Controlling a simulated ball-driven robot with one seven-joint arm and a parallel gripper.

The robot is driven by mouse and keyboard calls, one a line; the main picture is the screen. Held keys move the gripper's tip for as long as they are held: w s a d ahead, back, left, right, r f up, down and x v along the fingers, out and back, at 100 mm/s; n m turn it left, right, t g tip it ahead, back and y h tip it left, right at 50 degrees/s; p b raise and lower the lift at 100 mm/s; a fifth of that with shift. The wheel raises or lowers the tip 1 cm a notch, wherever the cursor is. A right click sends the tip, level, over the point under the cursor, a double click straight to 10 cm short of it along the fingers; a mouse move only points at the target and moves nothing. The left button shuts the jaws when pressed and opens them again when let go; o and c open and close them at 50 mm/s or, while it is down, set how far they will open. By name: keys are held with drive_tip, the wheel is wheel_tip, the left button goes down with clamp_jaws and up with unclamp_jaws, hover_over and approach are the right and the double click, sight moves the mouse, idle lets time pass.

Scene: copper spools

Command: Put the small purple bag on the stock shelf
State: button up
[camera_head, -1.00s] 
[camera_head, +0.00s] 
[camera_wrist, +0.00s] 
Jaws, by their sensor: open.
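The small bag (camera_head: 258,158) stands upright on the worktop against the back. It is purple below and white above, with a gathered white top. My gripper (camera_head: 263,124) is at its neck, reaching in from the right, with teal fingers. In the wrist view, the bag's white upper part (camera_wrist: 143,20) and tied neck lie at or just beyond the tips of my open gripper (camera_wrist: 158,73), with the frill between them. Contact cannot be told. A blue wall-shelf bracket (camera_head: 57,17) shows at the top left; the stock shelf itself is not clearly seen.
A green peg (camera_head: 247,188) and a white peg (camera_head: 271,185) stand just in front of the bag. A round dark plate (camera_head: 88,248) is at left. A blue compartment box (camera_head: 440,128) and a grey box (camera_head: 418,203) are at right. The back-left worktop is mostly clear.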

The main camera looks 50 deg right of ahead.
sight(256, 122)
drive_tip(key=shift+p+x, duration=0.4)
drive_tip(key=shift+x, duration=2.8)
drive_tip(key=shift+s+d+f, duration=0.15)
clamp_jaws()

- **Exercise prompt**
Each line of the material must be restated exactly.

- **Answer for the task**
Controlling a simulated ball-driven robot with one seven-joint arm and a parallel gripper.

The robot is driven by mouse and keyboard calls, one a line; the main picture is the screen. Held keys move the gripper's tip for as long as they are held: w s a d ahead, back, left, right, r f up, down and x v along the fingers, out and back, at 100 mm/s; n m turn it left, right, t g tip it ahead, back and y h tip it left, right at 50 degrees/s; p b raise and lower the lift at 100 mm/s; a fifth of that with shift. The wheel raises or lowers the tip 1 cm a notch, wherever the cursor is. A right click sends the tip, level, over the point under the cursor, a double click straight to 10 cm short of it along the fingers; a mouse move only points at the target and moves nothing. The left button shuts the jaws when pressed and opens them again when let go; o and c open and close them at 50 mm/s or, while it is down, set how far they will open. By name: keys are held with drive_tip, the wheel is wheel_tip, the left button goes down with clamp_jaws and up with unclamp_jaws, hover_over and approach are the right and the double click, sight moves the mouse, idle lets time pass.

Scene: copper spools

Command: Put the small purple bag on the stock shelf
State: button up
[camera_head, -1.00s] 
[camera_head, +0.00s] 
[camera_wrist, +0.00s] 
Jaws, by their sensor: open.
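The small bag (camera_head: 258,158) stands upright on the worktop against the back. It is purple below and white above, with a gathered white top. My gripper (camera_head: 263,124) is at its neck, reaching in from the right, with teal fingers. In the wrist view, the bag's white upper part (camera_wrist: 143,20) and tied neck lie at or just beyond the tips of my open gripper (camera_wrist: 158,73), with the frill between them. Contact cannot be told. A blue wall-shelf bracket (camera_head: 57,17) shows at the top left; the stock shelf itself is not clearly seen.
A green peg (camera_head: 247,188) and a white peg (camera_head: 271,185) stand just in front of the bag. A round dark plate (camera_head: 88,248) is at left. A blue compartment box (camera_head: 440,128) and a grey box (camera_head: 418,203) are at right. The back-left worktop is mostly clear.

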The main camera looks 50 deg right of ahead.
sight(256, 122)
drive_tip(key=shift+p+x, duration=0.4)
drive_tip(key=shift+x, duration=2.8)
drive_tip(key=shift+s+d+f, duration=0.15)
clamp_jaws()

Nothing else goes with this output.